* **Supplied information**:
########################################

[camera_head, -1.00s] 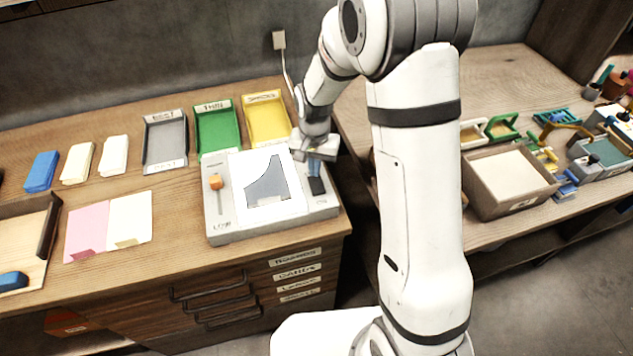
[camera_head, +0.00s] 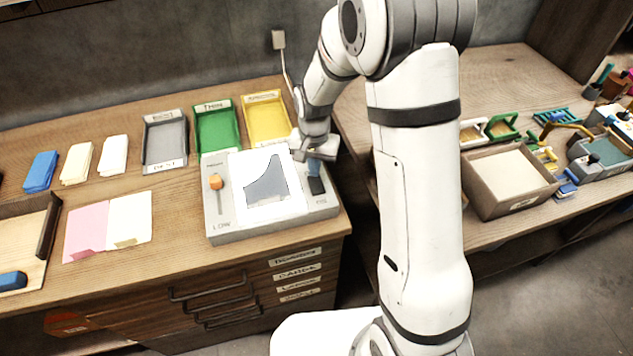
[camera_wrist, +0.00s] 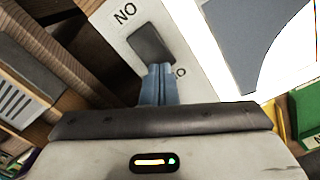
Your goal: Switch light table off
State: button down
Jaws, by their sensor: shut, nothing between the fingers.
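The light table (camera_head: 226,226) is a pale grey box on the wooden bench, with an orange-knobbed slider (camera_head: 215,182) on its left. Its white panel (camera_head: 285,203) looks bright, with a grey curved shape (camera_head: 268,181) lying on it. A dark rocker switch (camera_head: 317,186) sits on the right side of the box. In the wrist view the switch (camera_wrist: 150,42) lies just beyond the fingertips, between printed letters. My gripper (camera_wrist: 158,68) has blue fingers shut together with nothing between them. The tips are at the switch's edge; I cannot tell if they touch. The gripper also shows in the head view (camera_head: 315,172).
Grey (camera_head: 165,162), green (camera_head: 201,150) and yellow (camera_head: 266,145) trays stand behind the light table. Pink and cream sheets (camera_head: 108,220) lie to its left. A cable runs up to a wall socket (camera_head: 279,40). A brown box (camera_head: 476,190) stands on the right bench.

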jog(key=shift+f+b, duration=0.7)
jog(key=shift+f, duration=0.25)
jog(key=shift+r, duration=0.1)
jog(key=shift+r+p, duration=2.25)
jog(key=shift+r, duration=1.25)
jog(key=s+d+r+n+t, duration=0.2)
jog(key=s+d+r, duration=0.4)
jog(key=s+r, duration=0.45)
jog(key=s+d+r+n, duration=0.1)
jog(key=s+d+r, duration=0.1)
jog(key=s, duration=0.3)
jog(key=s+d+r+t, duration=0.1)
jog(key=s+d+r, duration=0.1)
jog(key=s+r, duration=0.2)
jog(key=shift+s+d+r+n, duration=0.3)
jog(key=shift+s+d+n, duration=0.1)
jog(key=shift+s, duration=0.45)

########################################

* **Your instructions**: Copy the listing above exactly, but only from the line with "[camera_head, +0.00s]" through the line with "State: button down", including those two lines and excluding any picture.

* **Output for this exercise**:
[camera_head, +0.00s] 
[camera_wrist, +0.00s] 
Your goal: Switch light table off
State: button down

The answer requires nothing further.